What the exercise asks:
Using the listing below, please gather every line containing the word "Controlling".
- - - - - - -
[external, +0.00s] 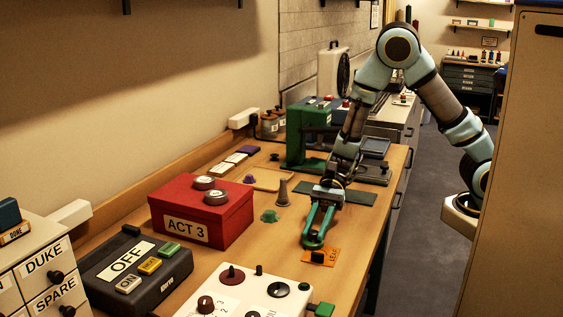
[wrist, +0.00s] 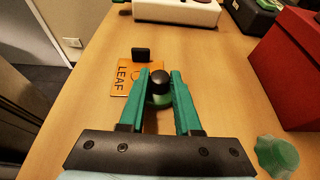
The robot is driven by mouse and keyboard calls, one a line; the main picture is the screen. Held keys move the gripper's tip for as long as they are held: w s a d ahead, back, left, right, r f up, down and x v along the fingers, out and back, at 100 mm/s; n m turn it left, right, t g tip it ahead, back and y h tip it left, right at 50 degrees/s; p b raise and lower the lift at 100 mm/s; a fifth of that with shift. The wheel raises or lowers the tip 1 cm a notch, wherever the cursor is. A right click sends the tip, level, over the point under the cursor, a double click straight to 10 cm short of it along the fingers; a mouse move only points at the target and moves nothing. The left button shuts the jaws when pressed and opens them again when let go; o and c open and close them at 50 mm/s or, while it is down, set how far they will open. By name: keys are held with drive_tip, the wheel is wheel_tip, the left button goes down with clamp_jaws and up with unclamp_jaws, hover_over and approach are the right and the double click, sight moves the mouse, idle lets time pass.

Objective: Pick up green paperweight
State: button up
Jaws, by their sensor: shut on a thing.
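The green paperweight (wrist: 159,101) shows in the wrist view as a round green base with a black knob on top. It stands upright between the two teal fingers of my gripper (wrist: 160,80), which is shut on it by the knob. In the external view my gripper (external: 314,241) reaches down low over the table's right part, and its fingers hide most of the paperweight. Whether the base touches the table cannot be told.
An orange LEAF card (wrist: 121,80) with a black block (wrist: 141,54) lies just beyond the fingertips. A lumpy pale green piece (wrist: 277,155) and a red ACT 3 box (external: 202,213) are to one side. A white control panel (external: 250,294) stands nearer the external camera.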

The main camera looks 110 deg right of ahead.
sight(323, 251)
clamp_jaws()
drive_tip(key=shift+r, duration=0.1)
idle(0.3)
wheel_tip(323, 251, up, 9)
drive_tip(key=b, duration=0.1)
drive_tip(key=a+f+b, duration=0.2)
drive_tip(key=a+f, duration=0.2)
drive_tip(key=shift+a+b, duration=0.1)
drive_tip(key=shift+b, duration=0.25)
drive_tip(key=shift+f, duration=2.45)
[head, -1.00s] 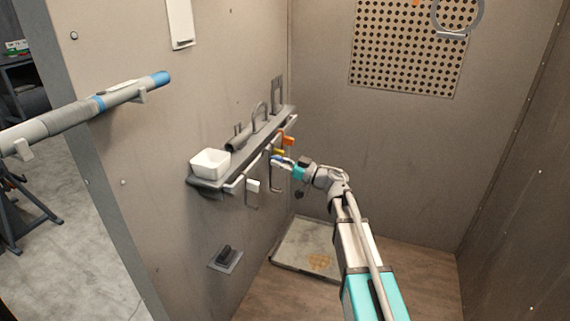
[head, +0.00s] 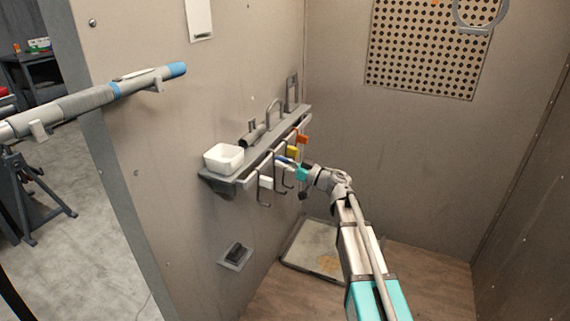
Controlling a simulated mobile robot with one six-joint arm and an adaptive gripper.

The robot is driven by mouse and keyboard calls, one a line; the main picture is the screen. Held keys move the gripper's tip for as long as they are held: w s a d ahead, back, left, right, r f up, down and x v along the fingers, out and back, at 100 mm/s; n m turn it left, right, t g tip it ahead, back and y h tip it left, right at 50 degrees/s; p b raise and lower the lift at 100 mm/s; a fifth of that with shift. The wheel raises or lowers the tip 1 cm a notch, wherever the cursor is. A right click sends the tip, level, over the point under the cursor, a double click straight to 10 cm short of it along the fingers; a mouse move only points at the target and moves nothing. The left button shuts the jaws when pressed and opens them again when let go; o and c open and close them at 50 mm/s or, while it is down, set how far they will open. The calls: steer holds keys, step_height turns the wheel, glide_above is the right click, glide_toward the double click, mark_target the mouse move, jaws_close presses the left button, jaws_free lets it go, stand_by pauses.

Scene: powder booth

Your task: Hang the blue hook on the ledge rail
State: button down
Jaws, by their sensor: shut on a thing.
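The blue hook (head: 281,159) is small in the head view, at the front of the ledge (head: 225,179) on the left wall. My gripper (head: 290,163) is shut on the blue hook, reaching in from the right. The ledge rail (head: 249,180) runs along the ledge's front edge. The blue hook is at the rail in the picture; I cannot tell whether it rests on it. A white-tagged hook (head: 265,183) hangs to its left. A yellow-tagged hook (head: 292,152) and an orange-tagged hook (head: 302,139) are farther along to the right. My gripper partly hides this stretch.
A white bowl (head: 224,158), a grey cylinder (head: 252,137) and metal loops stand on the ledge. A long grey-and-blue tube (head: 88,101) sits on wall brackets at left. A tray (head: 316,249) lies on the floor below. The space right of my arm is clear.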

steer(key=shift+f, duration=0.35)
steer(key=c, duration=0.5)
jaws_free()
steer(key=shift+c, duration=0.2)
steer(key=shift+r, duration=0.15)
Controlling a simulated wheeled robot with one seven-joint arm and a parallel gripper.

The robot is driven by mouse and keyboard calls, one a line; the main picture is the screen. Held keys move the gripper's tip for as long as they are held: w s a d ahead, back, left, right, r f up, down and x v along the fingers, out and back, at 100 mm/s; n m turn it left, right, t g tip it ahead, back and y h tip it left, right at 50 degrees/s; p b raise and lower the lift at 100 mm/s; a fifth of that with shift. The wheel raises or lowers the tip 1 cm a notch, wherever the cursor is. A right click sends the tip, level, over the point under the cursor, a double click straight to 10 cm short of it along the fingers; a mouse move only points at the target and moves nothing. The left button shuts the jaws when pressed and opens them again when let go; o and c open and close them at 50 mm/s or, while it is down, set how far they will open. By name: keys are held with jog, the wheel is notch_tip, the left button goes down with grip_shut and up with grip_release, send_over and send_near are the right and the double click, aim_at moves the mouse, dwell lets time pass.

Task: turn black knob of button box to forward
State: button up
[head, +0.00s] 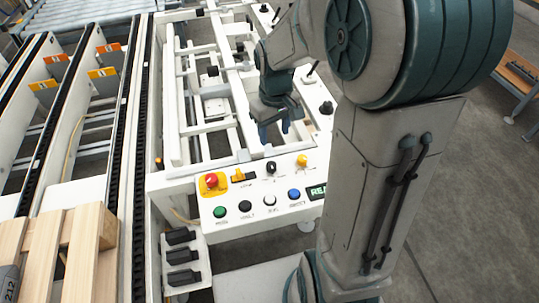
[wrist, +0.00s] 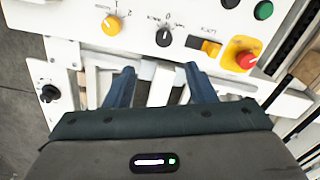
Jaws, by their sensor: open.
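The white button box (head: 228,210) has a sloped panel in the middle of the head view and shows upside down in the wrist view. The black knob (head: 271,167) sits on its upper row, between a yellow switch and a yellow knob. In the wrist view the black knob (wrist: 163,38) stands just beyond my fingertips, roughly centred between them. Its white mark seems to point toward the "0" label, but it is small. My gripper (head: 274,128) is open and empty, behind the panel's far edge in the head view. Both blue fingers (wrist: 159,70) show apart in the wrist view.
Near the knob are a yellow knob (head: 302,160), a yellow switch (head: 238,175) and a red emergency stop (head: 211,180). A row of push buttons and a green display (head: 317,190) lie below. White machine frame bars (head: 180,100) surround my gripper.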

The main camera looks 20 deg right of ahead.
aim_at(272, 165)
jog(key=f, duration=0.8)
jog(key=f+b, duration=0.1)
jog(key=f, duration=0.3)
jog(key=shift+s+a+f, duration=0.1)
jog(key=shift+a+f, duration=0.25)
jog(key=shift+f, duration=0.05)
- - - - - - -
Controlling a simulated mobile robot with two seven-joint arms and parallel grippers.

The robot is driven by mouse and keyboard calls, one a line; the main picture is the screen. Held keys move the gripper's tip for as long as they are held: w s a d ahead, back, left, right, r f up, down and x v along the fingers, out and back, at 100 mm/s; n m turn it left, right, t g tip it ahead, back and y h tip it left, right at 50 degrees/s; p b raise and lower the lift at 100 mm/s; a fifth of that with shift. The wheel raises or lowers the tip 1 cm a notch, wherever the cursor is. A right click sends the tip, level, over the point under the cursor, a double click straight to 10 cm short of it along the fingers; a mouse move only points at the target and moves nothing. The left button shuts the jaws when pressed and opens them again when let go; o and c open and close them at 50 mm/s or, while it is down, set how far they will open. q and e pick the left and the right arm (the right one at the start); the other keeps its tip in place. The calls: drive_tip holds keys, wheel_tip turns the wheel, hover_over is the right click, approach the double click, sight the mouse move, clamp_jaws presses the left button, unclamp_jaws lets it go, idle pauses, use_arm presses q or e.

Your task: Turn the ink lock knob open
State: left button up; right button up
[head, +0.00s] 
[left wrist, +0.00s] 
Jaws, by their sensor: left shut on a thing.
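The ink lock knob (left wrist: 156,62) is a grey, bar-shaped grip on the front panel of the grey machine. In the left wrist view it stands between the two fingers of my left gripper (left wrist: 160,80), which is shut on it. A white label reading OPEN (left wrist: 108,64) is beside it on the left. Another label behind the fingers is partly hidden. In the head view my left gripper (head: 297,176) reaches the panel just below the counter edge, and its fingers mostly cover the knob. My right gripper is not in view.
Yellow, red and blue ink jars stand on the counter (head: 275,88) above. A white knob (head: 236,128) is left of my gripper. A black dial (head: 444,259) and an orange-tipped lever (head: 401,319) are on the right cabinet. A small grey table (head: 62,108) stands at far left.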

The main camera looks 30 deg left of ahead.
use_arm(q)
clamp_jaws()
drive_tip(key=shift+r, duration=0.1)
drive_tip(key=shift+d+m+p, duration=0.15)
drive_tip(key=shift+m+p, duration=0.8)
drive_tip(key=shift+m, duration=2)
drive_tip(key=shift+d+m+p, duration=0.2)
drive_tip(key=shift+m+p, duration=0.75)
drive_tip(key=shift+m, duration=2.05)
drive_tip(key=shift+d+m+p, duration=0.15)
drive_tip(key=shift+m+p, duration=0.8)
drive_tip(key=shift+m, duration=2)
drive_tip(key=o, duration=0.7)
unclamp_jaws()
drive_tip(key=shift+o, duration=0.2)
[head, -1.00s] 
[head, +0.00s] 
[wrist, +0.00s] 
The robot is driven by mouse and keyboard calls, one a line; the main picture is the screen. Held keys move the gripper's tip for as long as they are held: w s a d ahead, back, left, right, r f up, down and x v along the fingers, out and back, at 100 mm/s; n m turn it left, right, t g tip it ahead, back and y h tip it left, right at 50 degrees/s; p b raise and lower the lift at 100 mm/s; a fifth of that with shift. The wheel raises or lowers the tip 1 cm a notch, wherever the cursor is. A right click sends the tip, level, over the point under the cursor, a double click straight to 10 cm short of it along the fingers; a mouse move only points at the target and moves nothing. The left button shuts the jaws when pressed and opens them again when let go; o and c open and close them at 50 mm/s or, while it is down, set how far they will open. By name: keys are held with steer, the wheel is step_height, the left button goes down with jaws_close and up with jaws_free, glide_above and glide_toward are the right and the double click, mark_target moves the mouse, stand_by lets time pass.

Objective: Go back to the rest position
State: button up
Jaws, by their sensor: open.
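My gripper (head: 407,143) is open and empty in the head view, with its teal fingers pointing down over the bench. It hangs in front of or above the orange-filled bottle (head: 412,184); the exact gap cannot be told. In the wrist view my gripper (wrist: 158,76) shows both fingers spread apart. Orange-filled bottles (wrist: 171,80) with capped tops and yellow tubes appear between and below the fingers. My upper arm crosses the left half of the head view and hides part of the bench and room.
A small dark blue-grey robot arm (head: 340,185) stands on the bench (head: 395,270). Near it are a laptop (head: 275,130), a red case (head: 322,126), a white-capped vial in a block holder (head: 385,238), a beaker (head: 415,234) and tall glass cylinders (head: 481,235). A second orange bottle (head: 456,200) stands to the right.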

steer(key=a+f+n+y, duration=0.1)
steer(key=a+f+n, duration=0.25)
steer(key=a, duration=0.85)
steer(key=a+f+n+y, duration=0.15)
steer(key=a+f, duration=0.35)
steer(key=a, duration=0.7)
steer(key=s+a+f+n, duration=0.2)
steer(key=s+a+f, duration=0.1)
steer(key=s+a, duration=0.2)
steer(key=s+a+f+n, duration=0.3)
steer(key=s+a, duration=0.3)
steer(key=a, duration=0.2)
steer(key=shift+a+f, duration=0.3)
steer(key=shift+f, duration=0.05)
- - - - - - -
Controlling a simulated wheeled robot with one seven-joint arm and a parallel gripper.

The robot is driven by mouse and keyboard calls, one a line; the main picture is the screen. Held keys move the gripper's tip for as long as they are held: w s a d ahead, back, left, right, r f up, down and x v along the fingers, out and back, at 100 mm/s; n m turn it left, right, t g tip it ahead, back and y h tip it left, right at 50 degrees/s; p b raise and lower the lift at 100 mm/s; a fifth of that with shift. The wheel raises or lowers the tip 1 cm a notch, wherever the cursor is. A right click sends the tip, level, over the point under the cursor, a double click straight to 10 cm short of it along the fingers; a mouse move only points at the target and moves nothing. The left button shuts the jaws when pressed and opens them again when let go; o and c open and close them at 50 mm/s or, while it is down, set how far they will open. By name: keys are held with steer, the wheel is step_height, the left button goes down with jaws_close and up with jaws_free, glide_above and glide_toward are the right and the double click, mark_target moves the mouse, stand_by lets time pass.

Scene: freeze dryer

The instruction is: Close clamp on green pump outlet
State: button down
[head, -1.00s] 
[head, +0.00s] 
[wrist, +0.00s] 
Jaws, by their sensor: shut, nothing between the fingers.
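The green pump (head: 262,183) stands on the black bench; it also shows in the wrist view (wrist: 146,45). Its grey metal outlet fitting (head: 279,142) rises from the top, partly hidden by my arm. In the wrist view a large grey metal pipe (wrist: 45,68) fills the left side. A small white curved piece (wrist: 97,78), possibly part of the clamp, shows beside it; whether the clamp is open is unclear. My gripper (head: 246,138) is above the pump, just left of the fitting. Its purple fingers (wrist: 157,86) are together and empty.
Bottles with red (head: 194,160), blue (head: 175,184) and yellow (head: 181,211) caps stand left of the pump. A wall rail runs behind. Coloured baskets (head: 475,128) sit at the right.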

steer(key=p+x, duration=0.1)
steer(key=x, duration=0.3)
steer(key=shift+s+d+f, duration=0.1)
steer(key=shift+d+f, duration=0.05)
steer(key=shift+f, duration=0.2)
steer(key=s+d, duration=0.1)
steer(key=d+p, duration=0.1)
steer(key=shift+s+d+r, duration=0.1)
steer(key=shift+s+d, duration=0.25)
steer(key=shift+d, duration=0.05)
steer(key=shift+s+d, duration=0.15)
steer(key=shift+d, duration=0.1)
- - - - - - -
The answer:
Controlling a simulated mobile robot with one six-joint arm and an adaptive gripper.
Controlling a simulated wheeled robot with one seven-joint arm and a parallel gripper.
Controlling a simulated mobile robot with two seven-joint arms and parallel grippers.
Controlling a simulated wheeled robot with one seven-joint arm and a parallel gripper.

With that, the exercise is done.